╭─ Task material

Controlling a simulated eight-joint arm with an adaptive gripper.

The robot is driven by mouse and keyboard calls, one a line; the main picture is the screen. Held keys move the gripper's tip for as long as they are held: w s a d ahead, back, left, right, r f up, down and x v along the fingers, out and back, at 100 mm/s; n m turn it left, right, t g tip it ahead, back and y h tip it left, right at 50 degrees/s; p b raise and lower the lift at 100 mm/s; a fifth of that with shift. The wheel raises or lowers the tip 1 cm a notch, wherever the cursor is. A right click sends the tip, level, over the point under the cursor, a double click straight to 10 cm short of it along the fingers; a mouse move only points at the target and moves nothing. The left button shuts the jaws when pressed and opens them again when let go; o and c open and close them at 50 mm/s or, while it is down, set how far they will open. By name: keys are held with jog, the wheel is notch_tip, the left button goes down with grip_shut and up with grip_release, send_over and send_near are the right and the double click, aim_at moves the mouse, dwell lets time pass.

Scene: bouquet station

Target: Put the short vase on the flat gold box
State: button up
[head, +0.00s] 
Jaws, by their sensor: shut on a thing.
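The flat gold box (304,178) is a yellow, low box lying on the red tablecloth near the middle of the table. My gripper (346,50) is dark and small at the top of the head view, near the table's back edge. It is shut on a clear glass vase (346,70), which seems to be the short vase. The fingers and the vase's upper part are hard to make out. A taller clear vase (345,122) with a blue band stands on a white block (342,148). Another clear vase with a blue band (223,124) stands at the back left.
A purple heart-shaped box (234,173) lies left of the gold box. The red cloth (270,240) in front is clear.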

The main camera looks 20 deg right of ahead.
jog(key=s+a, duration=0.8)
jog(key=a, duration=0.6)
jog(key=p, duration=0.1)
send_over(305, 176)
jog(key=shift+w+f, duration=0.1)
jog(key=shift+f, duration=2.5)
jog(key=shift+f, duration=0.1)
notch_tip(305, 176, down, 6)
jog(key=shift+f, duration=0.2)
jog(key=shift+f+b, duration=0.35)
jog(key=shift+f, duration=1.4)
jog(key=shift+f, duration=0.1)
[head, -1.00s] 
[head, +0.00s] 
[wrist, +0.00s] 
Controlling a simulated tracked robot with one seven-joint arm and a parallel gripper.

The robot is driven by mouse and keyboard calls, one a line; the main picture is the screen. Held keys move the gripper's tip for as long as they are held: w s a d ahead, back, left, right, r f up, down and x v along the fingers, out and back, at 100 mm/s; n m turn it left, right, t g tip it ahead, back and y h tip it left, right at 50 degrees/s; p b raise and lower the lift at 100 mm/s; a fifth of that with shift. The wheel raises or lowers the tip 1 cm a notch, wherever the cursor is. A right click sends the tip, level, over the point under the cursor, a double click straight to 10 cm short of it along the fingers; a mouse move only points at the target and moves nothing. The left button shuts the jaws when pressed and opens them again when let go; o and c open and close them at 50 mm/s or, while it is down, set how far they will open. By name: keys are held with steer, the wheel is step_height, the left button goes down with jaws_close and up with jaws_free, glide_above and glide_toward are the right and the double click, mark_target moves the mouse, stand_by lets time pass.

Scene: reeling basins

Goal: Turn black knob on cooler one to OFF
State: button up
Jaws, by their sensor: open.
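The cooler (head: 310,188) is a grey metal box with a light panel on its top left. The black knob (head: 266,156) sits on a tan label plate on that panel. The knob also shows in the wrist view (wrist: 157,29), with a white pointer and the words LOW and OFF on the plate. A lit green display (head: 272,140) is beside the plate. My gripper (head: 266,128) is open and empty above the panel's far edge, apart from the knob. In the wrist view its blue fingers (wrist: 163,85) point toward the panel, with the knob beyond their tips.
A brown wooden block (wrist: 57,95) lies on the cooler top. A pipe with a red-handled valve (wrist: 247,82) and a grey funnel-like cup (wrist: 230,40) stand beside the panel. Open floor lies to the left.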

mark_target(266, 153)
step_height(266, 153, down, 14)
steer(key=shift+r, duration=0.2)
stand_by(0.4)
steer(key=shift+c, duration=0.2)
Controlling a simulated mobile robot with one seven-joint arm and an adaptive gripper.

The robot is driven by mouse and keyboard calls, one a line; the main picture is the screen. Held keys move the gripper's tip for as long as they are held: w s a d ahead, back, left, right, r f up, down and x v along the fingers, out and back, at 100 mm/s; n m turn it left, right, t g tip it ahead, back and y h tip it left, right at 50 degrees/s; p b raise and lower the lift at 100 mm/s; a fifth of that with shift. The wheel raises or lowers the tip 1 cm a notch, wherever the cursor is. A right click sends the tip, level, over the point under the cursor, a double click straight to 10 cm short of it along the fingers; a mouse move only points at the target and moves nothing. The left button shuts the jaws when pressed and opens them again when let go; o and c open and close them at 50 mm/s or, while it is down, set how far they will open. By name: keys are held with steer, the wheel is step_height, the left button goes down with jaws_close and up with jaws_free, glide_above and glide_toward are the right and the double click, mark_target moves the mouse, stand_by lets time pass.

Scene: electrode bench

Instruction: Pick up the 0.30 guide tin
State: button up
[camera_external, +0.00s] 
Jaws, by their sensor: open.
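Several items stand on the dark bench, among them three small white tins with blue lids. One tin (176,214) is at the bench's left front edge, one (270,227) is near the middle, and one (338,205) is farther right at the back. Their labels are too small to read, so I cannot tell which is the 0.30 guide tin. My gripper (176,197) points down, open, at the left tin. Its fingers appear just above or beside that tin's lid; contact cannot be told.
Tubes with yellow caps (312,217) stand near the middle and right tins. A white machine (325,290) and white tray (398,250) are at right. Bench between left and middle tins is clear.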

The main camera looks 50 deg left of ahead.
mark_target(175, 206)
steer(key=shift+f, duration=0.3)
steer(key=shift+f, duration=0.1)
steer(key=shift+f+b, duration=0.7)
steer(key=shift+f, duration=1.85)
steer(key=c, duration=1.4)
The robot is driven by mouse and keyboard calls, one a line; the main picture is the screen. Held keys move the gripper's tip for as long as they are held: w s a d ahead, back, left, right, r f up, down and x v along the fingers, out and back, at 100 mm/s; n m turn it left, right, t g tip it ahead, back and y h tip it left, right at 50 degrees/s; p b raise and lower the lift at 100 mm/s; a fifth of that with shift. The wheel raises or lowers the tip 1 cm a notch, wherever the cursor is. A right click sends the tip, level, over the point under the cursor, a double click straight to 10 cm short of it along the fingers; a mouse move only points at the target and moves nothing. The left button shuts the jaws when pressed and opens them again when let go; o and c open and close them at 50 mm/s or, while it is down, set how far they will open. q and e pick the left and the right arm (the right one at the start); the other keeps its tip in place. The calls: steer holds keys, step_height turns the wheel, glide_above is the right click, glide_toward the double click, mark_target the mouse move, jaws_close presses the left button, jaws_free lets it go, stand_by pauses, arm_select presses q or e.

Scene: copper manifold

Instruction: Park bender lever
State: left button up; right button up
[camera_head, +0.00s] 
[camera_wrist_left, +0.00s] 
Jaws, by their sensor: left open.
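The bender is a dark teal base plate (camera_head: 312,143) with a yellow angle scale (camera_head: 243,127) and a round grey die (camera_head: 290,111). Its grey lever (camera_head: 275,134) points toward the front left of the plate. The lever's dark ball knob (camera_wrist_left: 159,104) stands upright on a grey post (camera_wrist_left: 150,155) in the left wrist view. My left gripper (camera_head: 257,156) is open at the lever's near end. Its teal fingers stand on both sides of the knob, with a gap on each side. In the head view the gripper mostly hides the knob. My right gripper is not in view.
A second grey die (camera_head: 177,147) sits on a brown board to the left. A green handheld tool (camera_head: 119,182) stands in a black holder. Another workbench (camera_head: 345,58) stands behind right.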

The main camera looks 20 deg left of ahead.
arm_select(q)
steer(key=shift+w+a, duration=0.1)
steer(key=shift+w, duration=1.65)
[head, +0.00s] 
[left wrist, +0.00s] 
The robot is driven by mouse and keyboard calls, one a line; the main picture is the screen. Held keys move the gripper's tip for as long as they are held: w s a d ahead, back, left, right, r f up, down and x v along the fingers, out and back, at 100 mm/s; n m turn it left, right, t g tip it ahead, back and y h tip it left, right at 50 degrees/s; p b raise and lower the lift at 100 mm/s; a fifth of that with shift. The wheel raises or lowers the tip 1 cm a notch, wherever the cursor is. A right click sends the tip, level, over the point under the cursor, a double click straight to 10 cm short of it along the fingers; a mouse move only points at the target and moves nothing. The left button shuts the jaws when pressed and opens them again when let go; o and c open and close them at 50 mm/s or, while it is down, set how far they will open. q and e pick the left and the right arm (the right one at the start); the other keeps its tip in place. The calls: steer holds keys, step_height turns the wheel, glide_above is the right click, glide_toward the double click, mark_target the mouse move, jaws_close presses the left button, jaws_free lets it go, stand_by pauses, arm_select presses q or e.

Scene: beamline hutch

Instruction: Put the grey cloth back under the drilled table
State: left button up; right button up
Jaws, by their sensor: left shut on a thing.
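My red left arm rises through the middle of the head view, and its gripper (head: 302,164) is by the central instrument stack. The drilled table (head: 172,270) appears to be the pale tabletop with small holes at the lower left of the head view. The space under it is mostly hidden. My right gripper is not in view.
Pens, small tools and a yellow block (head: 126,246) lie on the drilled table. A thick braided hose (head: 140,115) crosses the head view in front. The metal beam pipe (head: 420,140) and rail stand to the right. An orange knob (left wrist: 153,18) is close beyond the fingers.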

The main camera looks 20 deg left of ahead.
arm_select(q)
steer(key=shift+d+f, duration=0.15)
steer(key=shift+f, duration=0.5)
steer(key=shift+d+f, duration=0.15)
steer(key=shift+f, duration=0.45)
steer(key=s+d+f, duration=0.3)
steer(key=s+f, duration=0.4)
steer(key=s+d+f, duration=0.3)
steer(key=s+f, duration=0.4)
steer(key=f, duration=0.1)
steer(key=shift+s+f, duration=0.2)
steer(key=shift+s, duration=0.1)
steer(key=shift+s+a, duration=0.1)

╰─

• **Problem details**
Above are some lines. Repeat exactly, and only, those from the line that has "Scene: bouquet station" through the line that has "Controlling a simulated tracked".

• **Answer to this problem**
Scene: bouquet station

Target: Put the short vase on the flat gold box
State: button up
[head, +0.00s] 
Jaws, by their sensor: shut on a thing.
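The flat gold box (304,178) is a yellow, low box lying on the red tablecloth near the middle of the table. My gripper (346,50) is dark and small at the top of the head view, near the table's back edge. It is shut on a clear glass vase (346,70), which seems to be the short vase. The fingers and the vase's upper part are hard to make out. A taller clear vase (345,122) with a blue band stands on a white block (342,148). Another clear vase with a blue band (223,124) stands at the back left.
A purple heart-shaped box (234,173) lies left of the gold box. The red cloth (270,240) in front is clear.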

The main camera looks 20 deg right of ahead.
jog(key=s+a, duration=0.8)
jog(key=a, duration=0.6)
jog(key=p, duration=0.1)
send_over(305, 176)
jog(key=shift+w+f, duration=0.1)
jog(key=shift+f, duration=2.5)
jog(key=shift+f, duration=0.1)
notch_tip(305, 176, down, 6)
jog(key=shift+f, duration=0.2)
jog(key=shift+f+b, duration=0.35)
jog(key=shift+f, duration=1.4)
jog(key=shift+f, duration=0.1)
[head, -1.00s] 
[head, +0.00s] 
[wrist, +0.00s] 
Controlling a simulated tracked robot with one seven-joint arm and a parallel gripper.

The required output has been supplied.